> **Required work**
Make an exact copy, from the records below, of the lines from the line containing "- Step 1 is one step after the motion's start" to the line containing "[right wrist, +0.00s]", both lines included, excluding pictures.

# START OF Record set

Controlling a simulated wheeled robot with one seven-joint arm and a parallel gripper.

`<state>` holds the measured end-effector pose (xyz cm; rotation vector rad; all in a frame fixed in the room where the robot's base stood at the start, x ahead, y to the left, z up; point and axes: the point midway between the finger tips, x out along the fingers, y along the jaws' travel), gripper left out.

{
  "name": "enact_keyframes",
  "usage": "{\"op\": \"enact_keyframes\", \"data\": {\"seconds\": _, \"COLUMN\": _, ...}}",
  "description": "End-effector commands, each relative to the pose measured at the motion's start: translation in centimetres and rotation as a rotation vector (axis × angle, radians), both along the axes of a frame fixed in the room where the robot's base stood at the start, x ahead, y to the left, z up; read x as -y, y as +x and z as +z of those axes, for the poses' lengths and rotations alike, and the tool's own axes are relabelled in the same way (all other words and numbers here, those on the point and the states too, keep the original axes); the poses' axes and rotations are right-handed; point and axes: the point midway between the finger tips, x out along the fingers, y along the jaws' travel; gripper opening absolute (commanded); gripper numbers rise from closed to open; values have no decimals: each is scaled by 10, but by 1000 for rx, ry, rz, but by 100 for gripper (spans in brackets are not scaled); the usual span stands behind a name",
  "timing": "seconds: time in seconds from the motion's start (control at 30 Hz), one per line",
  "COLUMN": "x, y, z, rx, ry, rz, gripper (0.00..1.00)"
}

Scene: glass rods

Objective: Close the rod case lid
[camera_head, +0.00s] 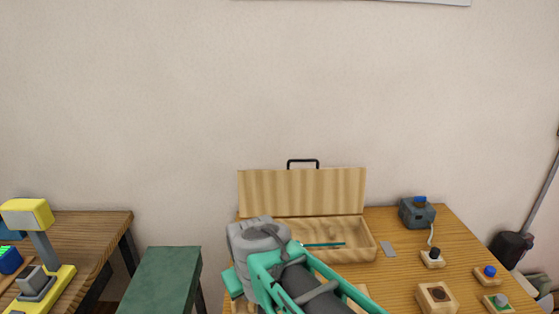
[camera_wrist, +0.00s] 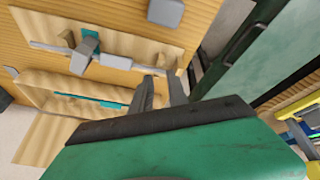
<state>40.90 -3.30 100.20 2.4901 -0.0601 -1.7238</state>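The rod case (camera_head: 368,240) is a pale wooden box on the wooden table. Its lid (camera_head: 302,192) stands open, about upright at the back edge, with a black handle (camera_head: 303,162) on top. A teal rod (camera_head: 325,245) lies in the case. In the wrist view the case holds the teal rod (camera_wrist: 90,100), and the lid (camera_wrist: 42,142) is beyond it. My gripper (camera_wrist: 162,78) has its two grey fingers apart with nothing seen between them. It is apart from the lid. In the head view my arm covers the case's front left, and my fingertips are hidden.
A wooden fixture with a grey bar and teal piece (camera_wrist: 90,46) is near my gripper. A blue-grey device (camera_head: 416,212), a grey plate (camera_head: 388,249) and several small button blocks stand right of the case. A green bench (camera_head: 162,278) is at left.

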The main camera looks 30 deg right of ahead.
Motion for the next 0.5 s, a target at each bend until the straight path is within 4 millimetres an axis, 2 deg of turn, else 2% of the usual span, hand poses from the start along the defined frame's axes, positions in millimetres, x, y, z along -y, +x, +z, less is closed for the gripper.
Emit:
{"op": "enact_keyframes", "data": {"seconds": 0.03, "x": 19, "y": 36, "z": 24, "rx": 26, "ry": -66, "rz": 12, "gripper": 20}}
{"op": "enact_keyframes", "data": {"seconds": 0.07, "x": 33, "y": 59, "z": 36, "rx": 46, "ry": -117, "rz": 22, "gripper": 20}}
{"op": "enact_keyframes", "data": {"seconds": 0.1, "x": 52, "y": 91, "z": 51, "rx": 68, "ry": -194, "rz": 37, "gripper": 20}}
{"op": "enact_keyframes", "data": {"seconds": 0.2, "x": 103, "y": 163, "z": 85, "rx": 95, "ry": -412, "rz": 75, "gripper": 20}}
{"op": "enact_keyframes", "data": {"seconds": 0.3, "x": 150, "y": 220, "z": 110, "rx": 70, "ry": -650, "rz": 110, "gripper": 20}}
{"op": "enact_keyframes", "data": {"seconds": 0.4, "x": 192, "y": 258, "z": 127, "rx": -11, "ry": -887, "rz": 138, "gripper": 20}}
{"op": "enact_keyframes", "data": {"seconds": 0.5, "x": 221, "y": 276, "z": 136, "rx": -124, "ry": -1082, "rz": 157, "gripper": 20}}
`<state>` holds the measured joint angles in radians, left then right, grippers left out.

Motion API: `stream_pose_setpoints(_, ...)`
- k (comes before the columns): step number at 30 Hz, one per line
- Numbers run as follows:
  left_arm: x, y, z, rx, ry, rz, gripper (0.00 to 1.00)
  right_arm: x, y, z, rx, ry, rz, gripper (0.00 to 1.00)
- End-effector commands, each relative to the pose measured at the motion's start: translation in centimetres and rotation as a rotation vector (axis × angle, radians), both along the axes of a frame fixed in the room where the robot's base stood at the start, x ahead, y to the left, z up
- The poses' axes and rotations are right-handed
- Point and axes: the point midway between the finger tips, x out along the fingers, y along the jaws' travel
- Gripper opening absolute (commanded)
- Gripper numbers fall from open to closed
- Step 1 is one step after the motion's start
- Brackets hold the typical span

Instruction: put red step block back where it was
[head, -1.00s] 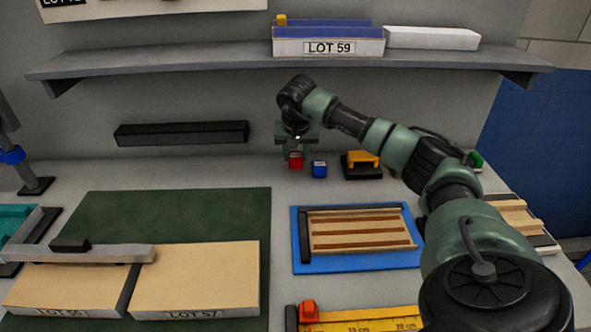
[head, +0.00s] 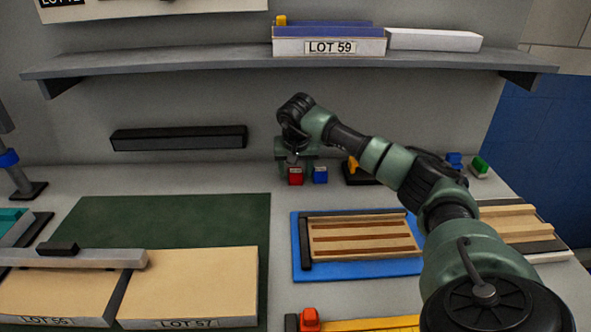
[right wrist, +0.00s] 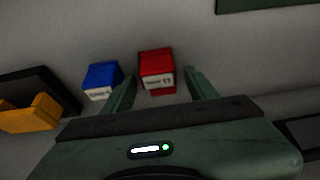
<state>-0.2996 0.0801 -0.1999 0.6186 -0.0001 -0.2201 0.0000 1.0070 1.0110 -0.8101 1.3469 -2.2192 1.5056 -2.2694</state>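The red step block (head: 295,176) stands on the bench near the back wall, just left of the blue block (head: 320,175). My right gripper (head: 296,160) is low over it, pointing down. In the right wrist view the red block (right wrist: 157,70) is between the fingers of my right gripper (right wrist: 162,82), with a gap showing at each side, so the gripper is open. The blue block (right wrist: 102,80) is just outside the left finger. Part of the red block's lower front is hidden by the gripper. My left gripper is not in view.
A blue tray (head: 298,262) with a slatted wooden panel lies in front. A green mat (head: 170,215) is at left. A shelf (head: 200,65) overhangs the back.

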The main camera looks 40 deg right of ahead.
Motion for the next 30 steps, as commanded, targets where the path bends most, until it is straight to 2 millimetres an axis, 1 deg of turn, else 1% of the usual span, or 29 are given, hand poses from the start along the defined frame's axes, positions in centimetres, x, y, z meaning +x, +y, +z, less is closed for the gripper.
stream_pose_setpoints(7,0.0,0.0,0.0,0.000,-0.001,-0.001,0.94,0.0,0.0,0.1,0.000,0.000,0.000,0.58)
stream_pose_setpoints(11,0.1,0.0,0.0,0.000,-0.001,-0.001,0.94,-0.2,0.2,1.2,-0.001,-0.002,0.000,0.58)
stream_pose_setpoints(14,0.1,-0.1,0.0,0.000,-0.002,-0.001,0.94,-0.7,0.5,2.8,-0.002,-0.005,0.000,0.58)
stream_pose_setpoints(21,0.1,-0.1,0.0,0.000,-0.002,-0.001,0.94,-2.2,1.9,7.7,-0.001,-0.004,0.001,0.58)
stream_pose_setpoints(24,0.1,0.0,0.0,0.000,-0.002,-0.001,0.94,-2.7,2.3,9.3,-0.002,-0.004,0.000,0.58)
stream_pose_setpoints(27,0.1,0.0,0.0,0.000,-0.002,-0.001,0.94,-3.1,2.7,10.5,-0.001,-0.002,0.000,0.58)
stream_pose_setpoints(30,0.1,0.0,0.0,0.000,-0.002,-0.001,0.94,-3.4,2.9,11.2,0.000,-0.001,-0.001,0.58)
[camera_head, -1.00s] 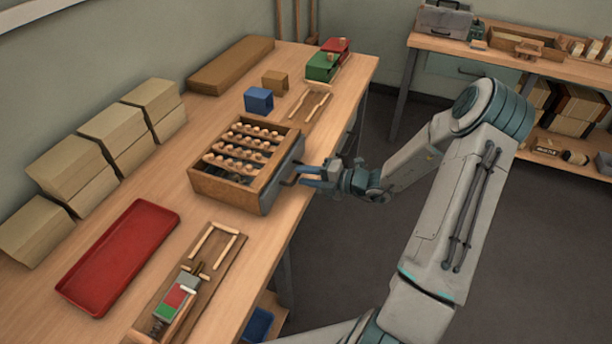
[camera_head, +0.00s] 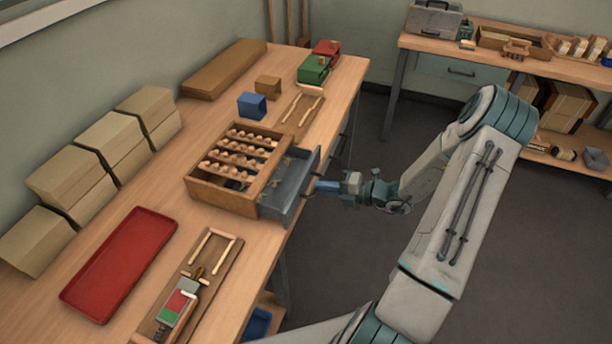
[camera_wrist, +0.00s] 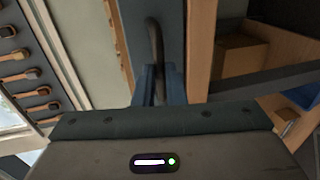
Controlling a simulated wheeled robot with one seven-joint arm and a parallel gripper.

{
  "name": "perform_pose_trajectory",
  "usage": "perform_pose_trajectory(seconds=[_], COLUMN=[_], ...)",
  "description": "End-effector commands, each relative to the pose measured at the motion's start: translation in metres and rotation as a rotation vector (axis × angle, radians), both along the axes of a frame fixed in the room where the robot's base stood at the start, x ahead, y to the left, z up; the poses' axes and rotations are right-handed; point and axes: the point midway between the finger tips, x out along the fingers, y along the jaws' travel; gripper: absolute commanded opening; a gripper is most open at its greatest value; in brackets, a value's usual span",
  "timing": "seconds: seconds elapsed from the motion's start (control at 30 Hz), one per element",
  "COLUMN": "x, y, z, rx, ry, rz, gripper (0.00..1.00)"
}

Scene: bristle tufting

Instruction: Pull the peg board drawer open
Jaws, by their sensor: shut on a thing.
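The peg board (camera_head: 222,197) is a wooden box with rows of round pegs on top, standing near the right edge of the workbench. Its grey-blue drawer (camera_head: 287,187) sticks out from the box's right side, partly open. My gripper (camera_head: 318,187) is at the drawer front, on the side away from the box. In the wrist view, my gripper (camera_wrist: 159,85) is shut on the dark curved drawer handle (camera_wrist: 155,45), with the drawer front (camera_wrist: 175,30) just beyond it. The fingers hide part of the handle.
A red tray (camera_head: 118,262) and stacked tan blocks (camera_head: 70,178) lie on the bench (camera_head: 150,195) to the left. A blue box (camera_head: 252,105) stands behind the peg board. Open floor (camera_head: 340,270) lies right of the bench.

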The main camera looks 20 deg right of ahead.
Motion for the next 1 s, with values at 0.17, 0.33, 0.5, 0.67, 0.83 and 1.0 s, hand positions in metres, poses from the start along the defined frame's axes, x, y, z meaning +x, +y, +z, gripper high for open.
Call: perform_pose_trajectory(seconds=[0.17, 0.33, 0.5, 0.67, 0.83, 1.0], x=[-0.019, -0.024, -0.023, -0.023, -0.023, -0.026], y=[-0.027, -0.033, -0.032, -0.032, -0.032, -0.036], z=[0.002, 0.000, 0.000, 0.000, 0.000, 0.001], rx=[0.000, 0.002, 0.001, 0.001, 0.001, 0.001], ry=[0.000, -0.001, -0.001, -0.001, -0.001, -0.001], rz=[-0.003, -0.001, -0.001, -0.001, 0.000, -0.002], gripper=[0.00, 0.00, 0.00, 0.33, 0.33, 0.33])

# END OF Record set

> **Output below**
- Step 1 is one step after the motion's start
- Brackets hold the typical span

Instruction: put red step block back where it was
[head, -1.00s] 
[head, +0.00s] 
[right wrist, +0.00s] 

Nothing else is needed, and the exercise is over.